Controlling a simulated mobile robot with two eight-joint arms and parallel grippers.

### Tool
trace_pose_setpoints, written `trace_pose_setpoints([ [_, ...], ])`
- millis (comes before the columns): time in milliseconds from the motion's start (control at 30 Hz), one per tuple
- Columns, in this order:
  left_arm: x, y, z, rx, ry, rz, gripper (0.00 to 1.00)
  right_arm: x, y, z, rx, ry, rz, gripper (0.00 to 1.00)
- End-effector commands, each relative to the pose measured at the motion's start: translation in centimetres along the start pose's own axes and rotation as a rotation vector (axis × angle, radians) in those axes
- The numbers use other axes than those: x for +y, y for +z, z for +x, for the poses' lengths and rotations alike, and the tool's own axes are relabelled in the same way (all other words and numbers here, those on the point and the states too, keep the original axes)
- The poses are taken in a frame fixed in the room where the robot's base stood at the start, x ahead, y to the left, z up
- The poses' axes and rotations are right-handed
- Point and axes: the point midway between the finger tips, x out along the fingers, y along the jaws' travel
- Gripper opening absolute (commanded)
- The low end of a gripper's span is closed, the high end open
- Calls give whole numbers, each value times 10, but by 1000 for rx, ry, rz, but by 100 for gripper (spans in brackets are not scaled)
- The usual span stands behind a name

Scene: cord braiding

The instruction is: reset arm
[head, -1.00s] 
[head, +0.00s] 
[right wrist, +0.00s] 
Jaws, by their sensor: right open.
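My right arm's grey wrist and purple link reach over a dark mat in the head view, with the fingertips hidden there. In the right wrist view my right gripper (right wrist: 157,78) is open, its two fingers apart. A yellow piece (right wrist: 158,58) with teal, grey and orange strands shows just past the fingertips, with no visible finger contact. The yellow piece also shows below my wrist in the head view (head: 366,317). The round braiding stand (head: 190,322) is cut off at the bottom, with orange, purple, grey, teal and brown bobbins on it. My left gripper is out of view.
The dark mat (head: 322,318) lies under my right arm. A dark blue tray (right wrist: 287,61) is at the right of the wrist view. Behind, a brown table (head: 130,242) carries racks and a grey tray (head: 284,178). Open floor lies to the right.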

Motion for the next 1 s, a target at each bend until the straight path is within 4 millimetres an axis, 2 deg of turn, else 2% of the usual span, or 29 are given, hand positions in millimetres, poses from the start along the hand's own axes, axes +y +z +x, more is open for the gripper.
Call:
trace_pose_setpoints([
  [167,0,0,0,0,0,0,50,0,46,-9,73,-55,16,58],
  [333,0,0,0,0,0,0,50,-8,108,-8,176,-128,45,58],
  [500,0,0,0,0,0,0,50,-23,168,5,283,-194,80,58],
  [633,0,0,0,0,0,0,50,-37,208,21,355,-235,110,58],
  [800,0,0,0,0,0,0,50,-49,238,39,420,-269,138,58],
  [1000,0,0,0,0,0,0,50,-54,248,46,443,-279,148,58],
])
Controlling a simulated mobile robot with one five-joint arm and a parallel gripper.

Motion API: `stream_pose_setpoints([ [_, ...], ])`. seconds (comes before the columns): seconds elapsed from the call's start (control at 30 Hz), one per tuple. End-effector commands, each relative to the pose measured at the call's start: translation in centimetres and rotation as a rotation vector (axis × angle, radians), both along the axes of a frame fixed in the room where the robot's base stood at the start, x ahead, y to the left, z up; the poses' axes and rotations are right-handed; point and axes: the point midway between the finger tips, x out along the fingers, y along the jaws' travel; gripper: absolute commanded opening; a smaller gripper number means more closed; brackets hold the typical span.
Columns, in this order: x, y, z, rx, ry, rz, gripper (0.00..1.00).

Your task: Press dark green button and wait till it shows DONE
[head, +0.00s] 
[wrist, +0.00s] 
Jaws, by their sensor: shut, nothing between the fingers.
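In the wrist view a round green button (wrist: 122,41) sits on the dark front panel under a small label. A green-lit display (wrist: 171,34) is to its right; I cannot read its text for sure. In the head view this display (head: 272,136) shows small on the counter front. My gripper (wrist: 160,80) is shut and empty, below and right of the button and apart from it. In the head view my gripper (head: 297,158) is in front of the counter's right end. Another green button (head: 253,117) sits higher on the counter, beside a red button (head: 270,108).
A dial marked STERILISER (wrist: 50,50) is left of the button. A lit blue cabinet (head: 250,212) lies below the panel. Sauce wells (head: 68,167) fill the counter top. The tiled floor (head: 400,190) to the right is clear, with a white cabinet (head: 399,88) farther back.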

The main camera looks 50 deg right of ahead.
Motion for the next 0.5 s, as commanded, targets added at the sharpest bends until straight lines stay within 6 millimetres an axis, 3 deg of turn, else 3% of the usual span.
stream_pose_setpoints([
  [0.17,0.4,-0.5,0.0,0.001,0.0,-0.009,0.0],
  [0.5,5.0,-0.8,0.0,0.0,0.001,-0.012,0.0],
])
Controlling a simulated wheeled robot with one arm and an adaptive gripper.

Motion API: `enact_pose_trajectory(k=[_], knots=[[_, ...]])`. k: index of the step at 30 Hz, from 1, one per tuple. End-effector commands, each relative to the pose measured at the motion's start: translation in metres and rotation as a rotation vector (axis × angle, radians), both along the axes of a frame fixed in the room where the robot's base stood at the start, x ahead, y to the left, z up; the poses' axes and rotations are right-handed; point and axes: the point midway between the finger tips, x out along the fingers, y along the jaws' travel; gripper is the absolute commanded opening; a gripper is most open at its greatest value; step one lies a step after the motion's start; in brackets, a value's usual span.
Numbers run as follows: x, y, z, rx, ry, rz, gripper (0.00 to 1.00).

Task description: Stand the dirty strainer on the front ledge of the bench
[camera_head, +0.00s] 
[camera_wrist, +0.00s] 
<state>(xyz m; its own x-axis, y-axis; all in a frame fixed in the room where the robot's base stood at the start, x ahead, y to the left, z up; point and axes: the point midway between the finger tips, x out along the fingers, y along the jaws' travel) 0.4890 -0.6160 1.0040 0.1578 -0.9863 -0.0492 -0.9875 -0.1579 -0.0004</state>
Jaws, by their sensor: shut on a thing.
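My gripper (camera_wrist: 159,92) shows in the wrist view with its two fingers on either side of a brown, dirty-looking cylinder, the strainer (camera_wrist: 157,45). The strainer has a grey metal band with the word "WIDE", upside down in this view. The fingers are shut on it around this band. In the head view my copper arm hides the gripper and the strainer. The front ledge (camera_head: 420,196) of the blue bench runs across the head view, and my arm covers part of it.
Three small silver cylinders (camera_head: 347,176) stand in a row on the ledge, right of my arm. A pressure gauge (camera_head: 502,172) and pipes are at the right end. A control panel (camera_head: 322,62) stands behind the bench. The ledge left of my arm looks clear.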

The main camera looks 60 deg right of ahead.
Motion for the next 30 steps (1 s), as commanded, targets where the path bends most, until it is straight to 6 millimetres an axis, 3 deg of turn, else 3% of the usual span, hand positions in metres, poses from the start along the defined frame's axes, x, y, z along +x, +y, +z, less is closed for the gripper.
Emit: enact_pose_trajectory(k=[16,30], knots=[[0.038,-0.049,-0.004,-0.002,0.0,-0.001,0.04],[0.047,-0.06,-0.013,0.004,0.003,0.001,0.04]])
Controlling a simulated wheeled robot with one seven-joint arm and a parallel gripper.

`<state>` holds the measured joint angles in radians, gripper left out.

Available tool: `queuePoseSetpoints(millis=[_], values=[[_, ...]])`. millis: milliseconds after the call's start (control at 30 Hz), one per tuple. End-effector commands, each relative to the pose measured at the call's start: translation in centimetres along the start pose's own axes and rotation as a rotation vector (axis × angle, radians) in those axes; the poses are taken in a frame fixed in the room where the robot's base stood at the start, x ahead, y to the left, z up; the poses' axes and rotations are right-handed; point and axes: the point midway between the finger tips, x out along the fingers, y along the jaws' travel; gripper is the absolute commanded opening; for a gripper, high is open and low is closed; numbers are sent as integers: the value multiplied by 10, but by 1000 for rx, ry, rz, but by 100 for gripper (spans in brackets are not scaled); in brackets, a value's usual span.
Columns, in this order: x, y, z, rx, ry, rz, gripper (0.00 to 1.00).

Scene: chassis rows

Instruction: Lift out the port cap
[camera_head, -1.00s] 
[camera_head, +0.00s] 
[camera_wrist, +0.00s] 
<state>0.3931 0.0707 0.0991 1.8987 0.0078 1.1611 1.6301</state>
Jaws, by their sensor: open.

# [Work to do]
Provide solely the number of lines in the data that include the word "taken".

# [Result of the task]
2